* start *

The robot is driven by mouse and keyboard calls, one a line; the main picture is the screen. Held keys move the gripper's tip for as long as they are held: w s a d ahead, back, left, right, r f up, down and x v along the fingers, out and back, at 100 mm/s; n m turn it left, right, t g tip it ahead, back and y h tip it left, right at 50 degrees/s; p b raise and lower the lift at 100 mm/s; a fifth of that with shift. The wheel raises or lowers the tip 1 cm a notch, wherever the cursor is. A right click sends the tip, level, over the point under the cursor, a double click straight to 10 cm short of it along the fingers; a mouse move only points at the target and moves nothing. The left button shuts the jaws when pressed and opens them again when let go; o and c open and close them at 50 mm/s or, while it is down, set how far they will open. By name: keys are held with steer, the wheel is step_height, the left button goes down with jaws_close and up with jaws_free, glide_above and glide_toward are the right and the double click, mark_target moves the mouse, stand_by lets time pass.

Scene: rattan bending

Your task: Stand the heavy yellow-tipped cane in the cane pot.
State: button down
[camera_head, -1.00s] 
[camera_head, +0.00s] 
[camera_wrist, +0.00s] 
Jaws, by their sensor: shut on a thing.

* end *
* start *

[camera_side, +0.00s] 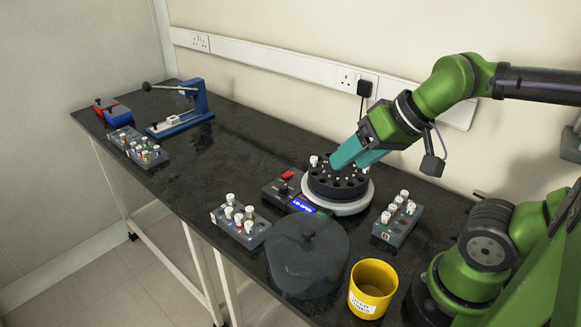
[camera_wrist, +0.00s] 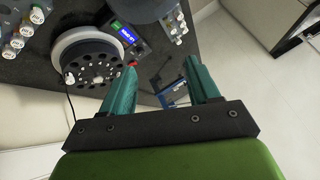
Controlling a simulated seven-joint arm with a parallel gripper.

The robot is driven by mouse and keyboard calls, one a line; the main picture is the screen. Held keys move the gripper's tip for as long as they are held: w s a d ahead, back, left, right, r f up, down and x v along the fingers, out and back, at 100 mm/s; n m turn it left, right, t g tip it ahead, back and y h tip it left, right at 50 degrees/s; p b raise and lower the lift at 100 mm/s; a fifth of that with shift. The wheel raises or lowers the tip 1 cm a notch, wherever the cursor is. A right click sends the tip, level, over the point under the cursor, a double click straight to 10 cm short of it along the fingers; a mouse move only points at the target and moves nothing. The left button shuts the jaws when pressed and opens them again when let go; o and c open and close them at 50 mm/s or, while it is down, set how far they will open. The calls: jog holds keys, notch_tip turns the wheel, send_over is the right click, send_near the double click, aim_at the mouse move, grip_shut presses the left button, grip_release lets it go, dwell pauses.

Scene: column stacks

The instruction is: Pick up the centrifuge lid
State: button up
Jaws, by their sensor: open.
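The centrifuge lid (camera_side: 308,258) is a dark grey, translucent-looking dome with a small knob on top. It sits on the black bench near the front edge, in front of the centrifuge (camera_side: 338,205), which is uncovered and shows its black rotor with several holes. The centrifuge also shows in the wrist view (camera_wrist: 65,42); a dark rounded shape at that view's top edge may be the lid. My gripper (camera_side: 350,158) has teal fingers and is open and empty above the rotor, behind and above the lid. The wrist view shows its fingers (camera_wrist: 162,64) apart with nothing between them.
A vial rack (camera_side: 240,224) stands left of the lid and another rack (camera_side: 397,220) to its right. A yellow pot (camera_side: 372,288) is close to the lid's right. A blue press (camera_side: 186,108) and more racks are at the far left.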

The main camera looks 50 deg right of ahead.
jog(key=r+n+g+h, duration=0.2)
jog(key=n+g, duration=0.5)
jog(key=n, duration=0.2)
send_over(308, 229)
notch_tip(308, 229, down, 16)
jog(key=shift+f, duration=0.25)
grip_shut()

* end *

Problem: Retype exactly what runs from the line containing "Scene: rattan bending" through the line containing "Jaws, by their sensor: shut on a thing.", both lines included, and stop there.

Reply:
Scene: rattan bending

Your task: Stand the heavy yellow-tipped cane in the cane pot.
State: button down
[camera_head, -1.00s] 
[camera_head, +0.00s] 
[camera_wrist, +0.00s] 
Jaws, by their sensor: shut on a thing.

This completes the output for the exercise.